● WRITTEN EXERCISE
Quote the entries in full, character for character, without their images.

● INFORMATION PROVIDED
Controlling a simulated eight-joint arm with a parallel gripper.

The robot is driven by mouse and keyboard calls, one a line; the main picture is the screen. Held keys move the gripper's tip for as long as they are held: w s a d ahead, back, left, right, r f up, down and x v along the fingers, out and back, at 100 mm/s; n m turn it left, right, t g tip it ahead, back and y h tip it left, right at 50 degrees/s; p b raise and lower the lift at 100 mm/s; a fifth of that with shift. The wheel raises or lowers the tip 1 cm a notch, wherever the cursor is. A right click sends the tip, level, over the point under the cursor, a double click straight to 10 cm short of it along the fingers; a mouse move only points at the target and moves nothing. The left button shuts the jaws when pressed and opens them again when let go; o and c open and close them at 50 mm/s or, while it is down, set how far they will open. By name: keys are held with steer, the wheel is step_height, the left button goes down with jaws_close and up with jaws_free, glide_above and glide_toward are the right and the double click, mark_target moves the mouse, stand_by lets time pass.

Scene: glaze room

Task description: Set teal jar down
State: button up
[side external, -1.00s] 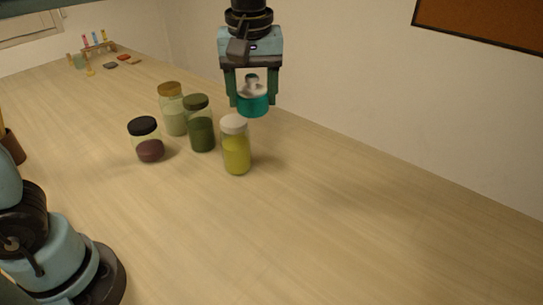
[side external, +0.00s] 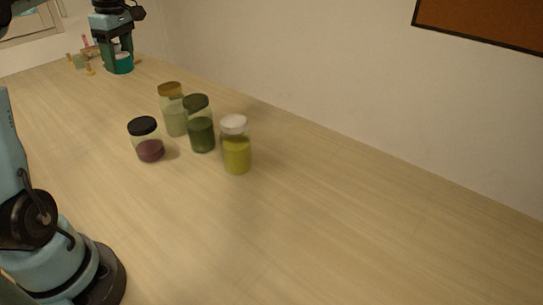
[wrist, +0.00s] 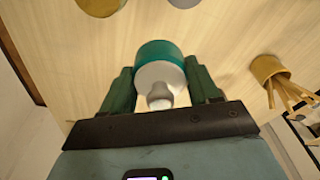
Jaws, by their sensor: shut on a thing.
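The teal jar (side external: 123,66) has a pale lid with a knob. It is in my gripper (side external: 116,66) near the far left end of the table, and whether its base touches the tabletop cannot be told. In the wrist view my gripper's fingers (wrist: 162,88) stand on either side of the teal jar (wrist: 160,50), shut on it, with the white lid and knob facing the camera.
Jars with yellow (side external: 236,152), dark green (side external: 201,130), pale green (side external: 174,115) and maroon (side external: 150,150) contents stand mid-table. A small rack partly shows behind my gripper. In the wrist view, a cup of sticks (wrist: 267,68) is at right. The table's right half is clear.

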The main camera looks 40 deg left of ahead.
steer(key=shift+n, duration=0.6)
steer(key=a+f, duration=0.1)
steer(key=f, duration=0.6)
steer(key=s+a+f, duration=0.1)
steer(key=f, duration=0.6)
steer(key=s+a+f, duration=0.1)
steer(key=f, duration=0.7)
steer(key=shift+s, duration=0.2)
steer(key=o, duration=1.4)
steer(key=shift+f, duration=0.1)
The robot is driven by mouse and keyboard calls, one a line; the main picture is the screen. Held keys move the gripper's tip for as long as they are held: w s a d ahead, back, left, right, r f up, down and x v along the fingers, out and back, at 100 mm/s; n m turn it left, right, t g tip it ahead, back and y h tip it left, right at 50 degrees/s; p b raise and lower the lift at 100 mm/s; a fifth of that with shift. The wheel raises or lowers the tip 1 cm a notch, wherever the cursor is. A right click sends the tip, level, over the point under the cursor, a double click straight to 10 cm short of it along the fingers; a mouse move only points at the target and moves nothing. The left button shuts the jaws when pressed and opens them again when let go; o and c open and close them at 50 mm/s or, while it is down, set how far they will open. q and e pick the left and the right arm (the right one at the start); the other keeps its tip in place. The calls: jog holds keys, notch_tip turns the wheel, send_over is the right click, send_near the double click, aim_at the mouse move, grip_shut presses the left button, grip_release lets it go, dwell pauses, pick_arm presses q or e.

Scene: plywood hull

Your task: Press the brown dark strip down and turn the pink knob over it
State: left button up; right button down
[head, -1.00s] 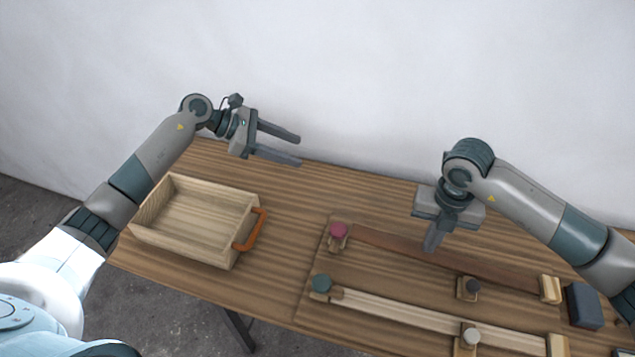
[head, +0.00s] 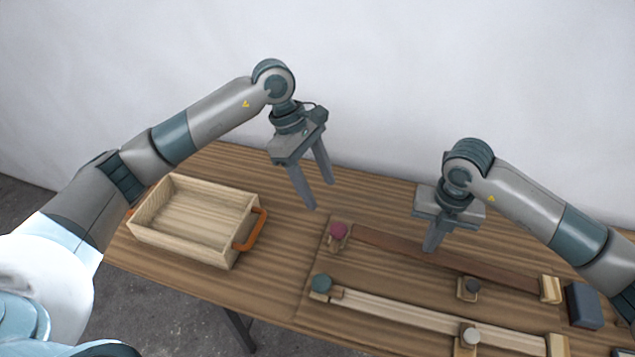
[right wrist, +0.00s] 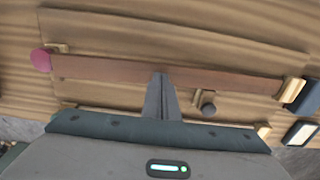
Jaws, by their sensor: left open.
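The brown dark strip (head: 400,246) lies along the far side of the board, from the pink knob (head: 339,230) at its left end to a light wood block at its right end. The strip also shows in the right wrist view (right wrist: 215,78), with the pink knob (right wrist: 41,60) at its left end, beside the strip rather than over it. My right gripper (head: 431,247) points down at the middle of the strip, its fingers close together; contact is unclear. Its fingers show in the right wrist view (right wrist: 160,80). My left gripper (head: 321,196) is open and empty, pointing down above the table, behind and left of the pink knob.
A pale strip (head: 400,311) with a teal knob (head: 321,284) lies nearer on the board. A dark knob (head: 472,286) and a white knob (head: 471,336) stand by the strips. A wooden tray (head: 184,250) with orange handles is at left. A dark block (head: 583,305) is at right.

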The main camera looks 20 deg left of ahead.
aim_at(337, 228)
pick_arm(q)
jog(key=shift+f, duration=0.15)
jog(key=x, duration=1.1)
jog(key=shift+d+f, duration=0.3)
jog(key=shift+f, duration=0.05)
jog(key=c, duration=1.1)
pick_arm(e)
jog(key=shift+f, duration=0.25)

● COMPLETED EXERCISE
Controlling a simulated eight-joint arm with a parallel gripper.

The robot is driven by mouse and keyboard calls, one a line; the main picture is the screen. Held keys move the gripper's tip for as long as they are held: w s a d ahead, back, left, right, r f up, down and x v along the fingers, out and back, at 100 mm/s; n m turn it left, right, t g tip it ahead, back and y h tip it left, right at 50 degrees/s; p b raise and lower the lift at 100 mm/s; a fifth of that with shift. The wheel raises or lowers the tip 1 cm a notch, wherever the cursor is. A right click sends the tip, level, over the point under the cursor, a double click straight to 10 cm short of it along the fingers; a mouse move only points at the target and moves nothing. The left button shuts the jaws when pressed and opens them again when let go; o and c open and close them at 50 mm/s or, while it is down, set how far they will open. By name: keys are held with steer, the wheel is step_height, the left button goes down with jaws_close and up with jaws_free, glide_above and glide_toward are the right and the double click, mark_target moves the mouse, stand_by lets time pass.

Scene: glaze room

Task description: Set teal jar down
State: button up
[side external, -1.00s] 
[side external, +0.00s] 
[wrist, +0.00s] 
Jaws, by their sensor: shut on a thing.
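The teal jar (side external: 123,66) has a pale lid with a knob. It is in my gripper (side external: 116,66) near the far left end of the table, and whether its base touches the tabletop cannot be told. In the wrist view my gripper's fingers (wrist: 162,88) stand on either side of the teal jar (wrist: 160,50), shut on it, with the white lid and knob facing the camera.
Jars with yellow (side external: 236,152), dark green (side external: 201,130), pale green (side external: 174,115) and maroon (side external: 150,150) contents stand mid-table. A small rack partly shows behind my gripper. In the wrist view, a cup of sticks (wrist: 267,68) is at right. The table's right half is clear.

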The main camera looks 40 deg left of ahead.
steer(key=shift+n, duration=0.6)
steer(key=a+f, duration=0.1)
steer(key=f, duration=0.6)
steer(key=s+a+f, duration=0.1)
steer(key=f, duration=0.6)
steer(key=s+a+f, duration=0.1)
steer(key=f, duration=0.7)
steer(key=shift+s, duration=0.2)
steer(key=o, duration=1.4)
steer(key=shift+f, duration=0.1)
The robot is driven by mouse and keyboard calls, one a line; the main picture is the screen. Held keys move the gripper's tip for as long as they are held: w s a d ahead, back, left, right, r f up, down and x v along the fingers, out and back, at 100 mm/s; n m turn it left, right, t g tip it ahead, back and y h tip it left, right at 50 degrees/s; p b raise and lower the lift at 100 mm/s; a fifth of that with shift. The wheel raises or lowers the tip 1 cm a notch, wherever the cursor is. A right click sends the tip, level, over the point under the cursor, a double click straight to 10 cm short of it along the fingers; a mouse move only points at the target and moves nothing. The left button shuts the jaws when pressed and opens them again when let go; o and c open and close them at 50 mm/s or, while it is down, set how far they will open. q and e pick the left and the right arm (the right one at the start); the other keeps its tip in place. The calls: jog holds keys, notch_tip turns the wheel, send_over is the right click, send_near the double click, aim_at the mouse move, grip_shut presses the left button, grip_release lets it go, dwell pauses, pick_arm presses q or e.

Scene: plywood hull

Your task: Press the brown dark strip down and turn the pink knob over it
State: left button up; right button down
[head, -1.00s] 
[head, +0.00s] 
[right wrist, +0.00s] 
Jaws, by their sensor: left open.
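The brown dark strip (head: 400,246) lies along the far side of the board, from the pink knob (head: 339,230) at its left end to a light wood block at its right end. The strip also shows in the right wrist view (right wrist: 215,78), with the pink knob (right wrist: 41,60) at its left end, beside the strip rather than over it. My right gripper (head: 431,247) points down at the middle of the strip, its fingers close together; contact is unclear. Its fingers show in the right wrist view (right wrist: 160,80). My left gripper (head: 321,196) is open and empty, pointing down above the table, behind and left of the pink knob.
A pale strip (head: 400,311) with a teal knob (head: 321,284) lies nearer on the board. A dark knob (head: 472,286) and a white knob (head: 471,336) stand by the strips. A wooden tray (head: 184,250) with orange handles is at left. A dark block (head: 583,305) is at right.

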The main camera looks 20 deg left of ahead.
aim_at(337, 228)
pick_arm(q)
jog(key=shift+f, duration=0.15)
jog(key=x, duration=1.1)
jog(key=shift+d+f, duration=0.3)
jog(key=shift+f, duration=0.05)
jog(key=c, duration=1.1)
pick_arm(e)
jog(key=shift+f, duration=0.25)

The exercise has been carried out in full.